Well, to a large extent within the Intercity sector it did, in the form of the DVTs later employed on the East and West Coast main lines. A lot of other Intercity routes, such as the North East - South West axis, Midland Mainline and ECML pre-electrification had HSTs, and by the time that the idea had caught on the Provincial sector was looking at mass withdrawal of its' loco hauled fleet by Sprinter units.

The concept would have worked well on the likes of the Trans-Pennine Newcastle - Liverpool trains, though, which were fairly long-lived, and it's perhaps surprising that the rest of the Intercity Crosscountry network that retained loco-hauled trains, which did see some effort at modernisation at the tail end of the eighties in the form of the "47/8"s and air-con mini-buffets to replace mark 1 catering vehicles, didn't see the introduction of push-pull working at the same time, given the number of reversals some of their services experienced en route.

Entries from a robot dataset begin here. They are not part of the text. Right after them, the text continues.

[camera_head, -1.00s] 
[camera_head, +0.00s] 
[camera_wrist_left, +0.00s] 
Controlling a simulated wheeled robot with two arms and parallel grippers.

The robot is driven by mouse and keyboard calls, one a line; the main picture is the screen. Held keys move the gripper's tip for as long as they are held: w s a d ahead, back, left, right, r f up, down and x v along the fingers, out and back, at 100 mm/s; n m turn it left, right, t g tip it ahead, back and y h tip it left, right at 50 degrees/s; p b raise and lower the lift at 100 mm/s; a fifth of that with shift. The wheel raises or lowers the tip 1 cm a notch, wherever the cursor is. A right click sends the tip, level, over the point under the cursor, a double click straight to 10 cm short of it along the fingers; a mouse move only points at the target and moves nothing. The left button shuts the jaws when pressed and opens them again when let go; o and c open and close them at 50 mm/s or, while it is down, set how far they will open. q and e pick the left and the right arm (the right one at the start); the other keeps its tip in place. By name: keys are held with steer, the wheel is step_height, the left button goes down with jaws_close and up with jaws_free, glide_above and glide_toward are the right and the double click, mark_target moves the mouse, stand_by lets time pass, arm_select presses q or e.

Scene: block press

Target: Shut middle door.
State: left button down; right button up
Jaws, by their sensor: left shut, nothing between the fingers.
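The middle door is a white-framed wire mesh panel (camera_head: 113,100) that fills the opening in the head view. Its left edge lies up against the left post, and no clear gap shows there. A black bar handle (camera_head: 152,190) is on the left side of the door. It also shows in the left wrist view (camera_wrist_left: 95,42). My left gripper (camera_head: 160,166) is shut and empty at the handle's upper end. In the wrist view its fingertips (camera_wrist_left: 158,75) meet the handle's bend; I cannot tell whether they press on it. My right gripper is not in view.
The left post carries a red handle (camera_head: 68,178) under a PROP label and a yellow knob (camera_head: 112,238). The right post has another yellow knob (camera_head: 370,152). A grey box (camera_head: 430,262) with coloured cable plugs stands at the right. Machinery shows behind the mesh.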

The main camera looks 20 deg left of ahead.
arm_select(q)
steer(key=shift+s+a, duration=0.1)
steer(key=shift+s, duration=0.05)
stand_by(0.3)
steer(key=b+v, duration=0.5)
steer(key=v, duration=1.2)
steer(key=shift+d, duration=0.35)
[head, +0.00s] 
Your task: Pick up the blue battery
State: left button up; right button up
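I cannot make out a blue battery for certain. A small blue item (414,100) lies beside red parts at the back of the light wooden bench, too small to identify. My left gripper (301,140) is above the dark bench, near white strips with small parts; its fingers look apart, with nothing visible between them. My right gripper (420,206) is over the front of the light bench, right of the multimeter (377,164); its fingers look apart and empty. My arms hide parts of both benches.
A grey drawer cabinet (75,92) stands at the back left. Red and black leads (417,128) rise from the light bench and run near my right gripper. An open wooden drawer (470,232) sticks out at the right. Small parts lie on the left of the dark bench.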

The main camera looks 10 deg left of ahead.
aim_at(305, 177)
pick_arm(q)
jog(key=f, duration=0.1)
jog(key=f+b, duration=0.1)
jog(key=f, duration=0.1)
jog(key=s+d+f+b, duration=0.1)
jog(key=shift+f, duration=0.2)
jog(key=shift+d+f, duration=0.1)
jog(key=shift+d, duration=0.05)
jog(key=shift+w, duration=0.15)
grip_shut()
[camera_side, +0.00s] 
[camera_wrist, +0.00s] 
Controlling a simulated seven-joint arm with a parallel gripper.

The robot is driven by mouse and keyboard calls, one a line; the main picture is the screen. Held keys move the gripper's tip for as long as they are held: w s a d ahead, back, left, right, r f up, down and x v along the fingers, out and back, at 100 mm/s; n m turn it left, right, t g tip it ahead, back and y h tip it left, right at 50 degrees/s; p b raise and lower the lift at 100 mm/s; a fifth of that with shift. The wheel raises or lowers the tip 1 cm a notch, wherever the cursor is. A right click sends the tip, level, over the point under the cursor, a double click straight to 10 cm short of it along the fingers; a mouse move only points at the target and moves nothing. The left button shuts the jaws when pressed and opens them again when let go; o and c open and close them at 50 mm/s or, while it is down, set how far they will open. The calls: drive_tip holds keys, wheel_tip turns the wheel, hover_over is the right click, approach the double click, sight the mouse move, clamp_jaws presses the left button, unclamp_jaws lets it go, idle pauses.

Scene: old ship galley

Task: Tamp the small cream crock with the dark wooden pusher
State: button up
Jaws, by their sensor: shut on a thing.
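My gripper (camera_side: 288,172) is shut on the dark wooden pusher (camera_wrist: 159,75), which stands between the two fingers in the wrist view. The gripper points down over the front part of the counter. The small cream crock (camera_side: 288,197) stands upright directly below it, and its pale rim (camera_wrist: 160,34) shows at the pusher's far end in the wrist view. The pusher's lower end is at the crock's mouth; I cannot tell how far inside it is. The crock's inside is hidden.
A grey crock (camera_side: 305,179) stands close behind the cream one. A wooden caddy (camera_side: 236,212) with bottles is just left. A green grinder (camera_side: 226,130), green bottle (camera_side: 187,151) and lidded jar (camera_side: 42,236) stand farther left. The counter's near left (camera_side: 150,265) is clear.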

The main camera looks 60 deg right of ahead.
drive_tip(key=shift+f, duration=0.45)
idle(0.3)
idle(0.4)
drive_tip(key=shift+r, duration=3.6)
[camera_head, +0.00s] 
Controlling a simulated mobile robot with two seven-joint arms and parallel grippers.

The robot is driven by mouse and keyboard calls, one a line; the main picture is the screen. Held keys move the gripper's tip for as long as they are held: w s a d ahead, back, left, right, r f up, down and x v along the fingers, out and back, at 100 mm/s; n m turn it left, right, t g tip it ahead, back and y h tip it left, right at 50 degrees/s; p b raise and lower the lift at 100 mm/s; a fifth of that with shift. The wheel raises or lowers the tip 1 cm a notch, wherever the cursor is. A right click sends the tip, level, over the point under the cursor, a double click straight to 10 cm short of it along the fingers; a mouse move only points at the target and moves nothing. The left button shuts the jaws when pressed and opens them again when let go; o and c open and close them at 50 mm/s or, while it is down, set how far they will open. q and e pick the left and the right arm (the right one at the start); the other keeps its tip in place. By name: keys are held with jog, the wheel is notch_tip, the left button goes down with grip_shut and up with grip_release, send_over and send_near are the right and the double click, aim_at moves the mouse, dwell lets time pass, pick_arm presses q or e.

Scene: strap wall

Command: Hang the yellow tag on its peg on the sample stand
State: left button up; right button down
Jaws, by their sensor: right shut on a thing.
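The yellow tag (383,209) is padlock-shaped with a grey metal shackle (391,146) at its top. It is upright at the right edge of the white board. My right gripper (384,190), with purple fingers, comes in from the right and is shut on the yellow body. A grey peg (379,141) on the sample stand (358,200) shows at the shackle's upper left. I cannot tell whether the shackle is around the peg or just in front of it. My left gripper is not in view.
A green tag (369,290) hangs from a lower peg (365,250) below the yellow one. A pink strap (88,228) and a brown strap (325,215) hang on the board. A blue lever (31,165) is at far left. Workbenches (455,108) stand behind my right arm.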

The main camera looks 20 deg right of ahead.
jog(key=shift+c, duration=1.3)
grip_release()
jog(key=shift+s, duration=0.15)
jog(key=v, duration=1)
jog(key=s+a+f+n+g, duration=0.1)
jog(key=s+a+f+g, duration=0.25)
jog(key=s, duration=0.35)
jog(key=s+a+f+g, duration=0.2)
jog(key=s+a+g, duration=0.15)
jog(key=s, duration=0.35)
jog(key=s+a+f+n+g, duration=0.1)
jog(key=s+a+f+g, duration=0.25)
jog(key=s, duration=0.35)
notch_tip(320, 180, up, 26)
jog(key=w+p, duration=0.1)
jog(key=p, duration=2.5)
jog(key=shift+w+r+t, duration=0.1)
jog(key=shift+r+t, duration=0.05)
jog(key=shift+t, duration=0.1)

--- old post above --- --- new post below ---
It was a truly fascinating time in the Scottish region during this period, it's really hard to get the same buzz out of today's operations.
You're not wrong there: When you consider the breadth and variety of loco-hauled operations in Scotland during the eighties; including locos, coaching stock, formations and liveries covering the West Highland and Far North lines and Edinburgh/Glasgow - Aberdeen/Inverness domestic services amongst others; it makes the current procession of identikit burbling Turbostars and reliable if uninspiring Sprinters look very staid indeed.

At least the long distance services should see some improvement in their fortunes once the HSTs are introduced.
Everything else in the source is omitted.